Earlier this month, the Hoffman Report, an independent review of the American Psychological Association (APA) and its role in facilitating the practice of torture, was published. Needless to say, it's a huge document that takes considerable time to digest. That notwithstanding, there have been plenty of APA critics who had been keeping the public as informed as possible with regard to a number of serious ethical breaches that in addition to the resulting well-documented harm inflicted on those unfortunate enough to get thrown into any of a number of sites like Guantanamo Bay, has done serious damage to the legitimacy of the APA. I would certainly invite you to read the most recent post by Jeffrey Kaye for a summary of the findings, as well as the initial comments by Stephen Soldz and Steven Reisner about the document, its meaning, and some ways for the APA to move forward if it is to have any hope of rehabilitating itself. Indeed, rehabilitation for the organization may be a tall order. Time will tell. Back around seven years ago, a included a statement on my Social Psychology Network profile urging my colleagues to boycott the APA (i.e., withhold membership dues). Although I removed that statement some time ago, after the Withhold APA Dues campaign ran its course, I have no intention at this time of rejoining unless at bare minimum the conditions Soldz and Reisner recommend for reform are met.
At this point, the fallout is still somewhat unclear. We do know that the findings in the report were sufficient to cause a handful of APA senior officials (including Norman Anderson, the CEO) to lose their positions, not long after Stephen Behnke (APA ethics chief) was let go. Whether they are merely the sacrificial lambs or their "resignations" and "retirements" are a harbinger of a bigger shakeup remains to be seen. We do not know if some of their current leadership's statements are merely attempting to come across as anti-torture as a form of damage control or if an earnest reexamination is forthcoming. We don't yet know if those psychologists who enabled the DoD and CIA to engage in torture will themselves face criminal charges, although it is a possibility. We do know that apologies to those who criticized the APA from within, and who were essentially bullied because of it, will require more than apologies after the fact.
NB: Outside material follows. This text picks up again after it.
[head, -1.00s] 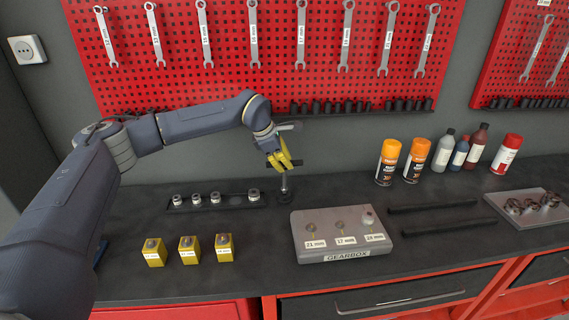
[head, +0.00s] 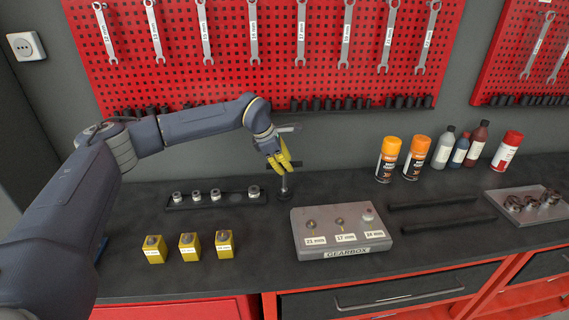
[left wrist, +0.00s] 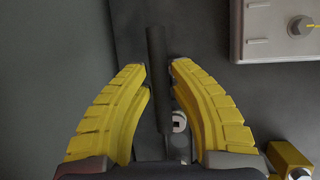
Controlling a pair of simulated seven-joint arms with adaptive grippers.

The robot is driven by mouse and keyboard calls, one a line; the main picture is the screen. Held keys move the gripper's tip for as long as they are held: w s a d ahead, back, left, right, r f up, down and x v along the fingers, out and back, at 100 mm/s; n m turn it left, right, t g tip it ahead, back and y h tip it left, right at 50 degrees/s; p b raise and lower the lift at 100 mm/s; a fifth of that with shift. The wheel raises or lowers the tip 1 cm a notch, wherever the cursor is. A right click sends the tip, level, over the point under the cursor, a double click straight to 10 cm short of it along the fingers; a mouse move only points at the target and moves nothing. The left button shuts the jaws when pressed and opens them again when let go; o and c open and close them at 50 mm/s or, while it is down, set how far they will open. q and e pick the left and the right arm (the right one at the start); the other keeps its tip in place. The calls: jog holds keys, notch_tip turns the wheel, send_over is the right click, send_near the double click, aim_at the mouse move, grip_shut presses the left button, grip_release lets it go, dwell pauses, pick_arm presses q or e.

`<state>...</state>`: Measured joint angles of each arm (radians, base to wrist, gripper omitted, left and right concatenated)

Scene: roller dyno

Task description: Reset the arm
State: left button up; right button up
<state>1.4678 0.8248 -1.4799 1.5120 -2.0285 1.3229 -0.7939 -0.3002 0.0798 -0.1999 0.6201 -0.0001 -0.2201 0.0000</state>
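My left gripper (head: 284,166) is over the back of the bench, right of the socket rail. A dark-handled tool (head: 284,184) stands upright below it, with a metal shaft. In the left wrist view my yellow fingers (left wrist: 162,66) flank the dark tool handle (left wrist: 156,45), with narrow gaps beside it, so the gripper looks open around it. A small metal socket-like part (left wrist: 179,122) shows lower between the fingers. My right gripper is not in view.
A black rail (head: 235,199) with several sockets lies left of the tool. A grey gearbox (head: 337,250) is in front and to the right. Yellow blocks (head: 189,253) stand at the front left. Spray cans (head: 388,160) and bottles stand back right. A red pegboard (head: 270,85) hangs behind.

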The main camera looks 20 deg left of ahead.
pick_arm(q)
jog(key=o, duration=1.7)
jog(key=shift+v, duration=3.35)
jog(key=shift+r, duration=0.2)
What we do know is that psychology in the US and abroad will never be looked at in quite the same way, and reestablishing faith in the field will take considerable effort, as others have duly noted. Whether APA is truly up to the task is questionable. The organization has experienced a sharp decrease in membership over the last half decade, and it is an open-ended question as to whether they will return. After all, there are other national and international organizations that serve sufficiently similar purposes, and many APA divisions are at least semi-independent. One can, for example belong to the Society for the Study of Personality and Social Psychology (aka Division 8) without being an APA member. For those of us whose specialties are more research-based, the Association for Psychological Science is a viable alternative without APA's baggage. Those of us who moved on, may have done so for good.
If what comes out of this whole human rights nightmare that a once-respected professional organization allowed itself to become entangled is a much more clearly defined set of ethical standards for those in both research and practitioner settings, perhaps some good will come of it. We're a long way from that particular happy ending, however. Rather, it is a work in progress, and one requiring the continued critical eye of the watchdogs who served us well (e.g., Kaye, Soldz, Reisner, and Arrigo, to name only a few) this past decade. What I do know is that we as a profession are much better than the actions of the APA leaders and members who are implicated in the Hoffman Report.